→ **Your goal**
Look through the listing and locate every line containing the word "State"; copy those lines.

→ **Records supplied**
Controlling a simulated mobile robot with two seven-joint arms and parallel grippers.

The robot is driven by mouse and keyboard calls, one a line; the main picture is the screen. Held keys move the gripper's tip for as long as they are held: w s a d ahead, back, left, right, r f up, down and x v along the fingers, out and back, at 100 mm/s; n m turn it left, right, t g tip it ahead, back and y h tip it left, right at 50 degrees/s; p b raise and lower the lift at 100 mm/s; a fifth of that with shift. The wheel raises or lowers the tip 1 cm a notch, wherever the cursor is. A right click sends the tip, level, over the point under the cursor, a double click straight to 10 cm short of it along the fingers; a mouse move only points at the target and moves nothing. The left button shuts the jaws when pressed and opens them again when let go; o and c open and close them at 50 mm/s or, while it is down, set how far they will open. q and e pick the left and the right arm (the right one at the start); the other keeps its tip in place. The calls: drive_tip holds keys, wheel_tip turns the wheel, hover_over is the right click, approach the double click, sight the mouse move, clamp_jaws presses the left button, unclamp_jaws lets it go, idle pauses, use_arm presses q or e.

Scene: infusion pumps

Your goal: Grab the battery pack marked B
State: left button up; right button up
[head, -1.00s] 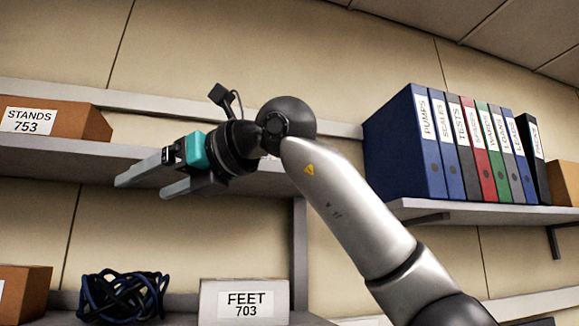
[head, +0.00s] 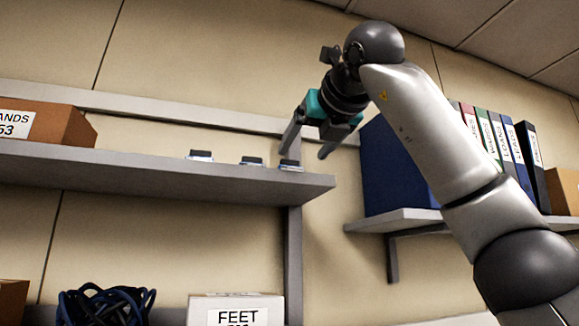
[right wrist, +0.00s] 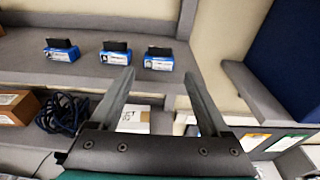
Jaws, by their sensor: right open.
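Three small blue-and-black battery packs stand in a row on the upper left shelf: a left one (head: 200,155), a middle one (head: 252,160) and a right one (head: 291,165) near the shelf's right end. The right wrist view shows the left pack (right wrist: 62,53), middle pack (right wrist: 114,56) and right pack (right wrist: 158,62) with white labels too small to read, so I cannot tell which is B. My right gripper (head: 308,148) is open and empty, by the shelf's right end, its fingers pointing down. In the wrist view its fingertips (right wrist: 159,78) appear just below the right pack. My left gripper is out of view.
The upper shelf (head: 130,165) ends beside a grey upright. A STANDS box (head: 45,122) is at its left. Below are a dark cable bundle (head: 105,307) and a FEET box (head: 235,308). Binders (head: 395,170) stand on the right shelf, close behind my arm.

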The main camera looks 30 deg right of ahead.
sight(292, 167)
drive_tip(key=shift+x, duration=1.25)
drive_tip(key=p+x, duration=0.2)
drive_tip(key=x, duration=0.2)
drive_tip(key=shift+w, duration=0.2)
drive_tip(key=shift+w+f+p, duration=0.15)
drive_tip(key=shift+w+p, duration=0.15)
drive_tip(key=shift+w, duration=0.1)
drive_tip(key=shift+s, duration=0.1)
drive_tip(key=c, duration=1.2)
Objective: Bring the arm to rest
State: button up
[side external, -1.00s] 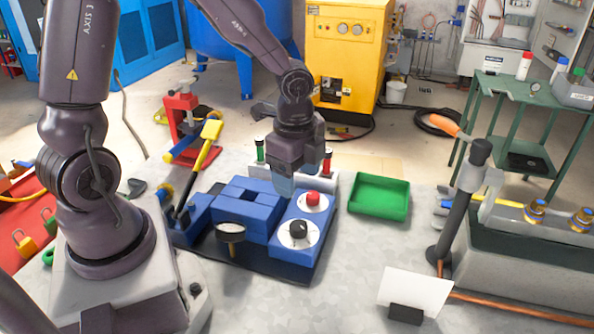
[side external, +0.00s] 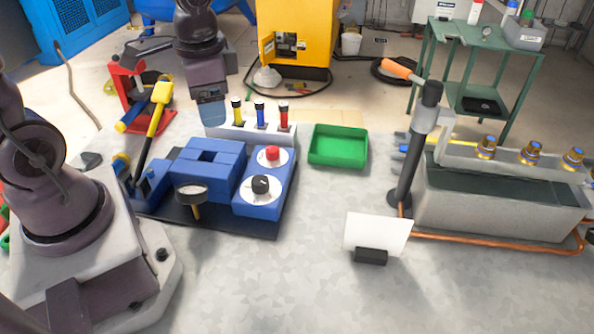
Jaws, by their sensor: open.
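My gripper (side external: 212,122) hangs pointing down beside the left end of the white rack, behind the blue fixture (side external: 208,172). Nothing shows held in it. Its pale fingertips overlap the rack's left end in the picture; I cannot tell whether they touch it. The wrist above is upright, and the upper arm is cut off by the top edge. The fixture carries a red button (side external: 272,153) and a black knob (side external: 260,184) on white discs.
The white rack (side external: 219,132) holds yellow, blue and red cylinders. A green tray (side external: 338,160) looks empty. A dark post (side external: 407,170), white card (side external: 377,234) and grey tank (side external: 500,210) are right. Front table is clear.

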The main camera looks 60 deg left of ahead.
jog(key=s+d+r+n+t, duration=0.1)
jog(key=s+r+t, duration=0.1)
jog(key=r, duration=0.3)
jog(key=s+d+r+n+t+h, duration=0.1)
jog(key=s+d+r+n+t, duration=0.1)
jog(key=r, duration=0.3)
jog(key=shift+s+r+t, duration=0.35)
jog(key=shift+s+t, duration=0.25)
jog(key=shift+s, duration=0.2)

→ **Exercise answer**
State: left button up; right button up
State: button up

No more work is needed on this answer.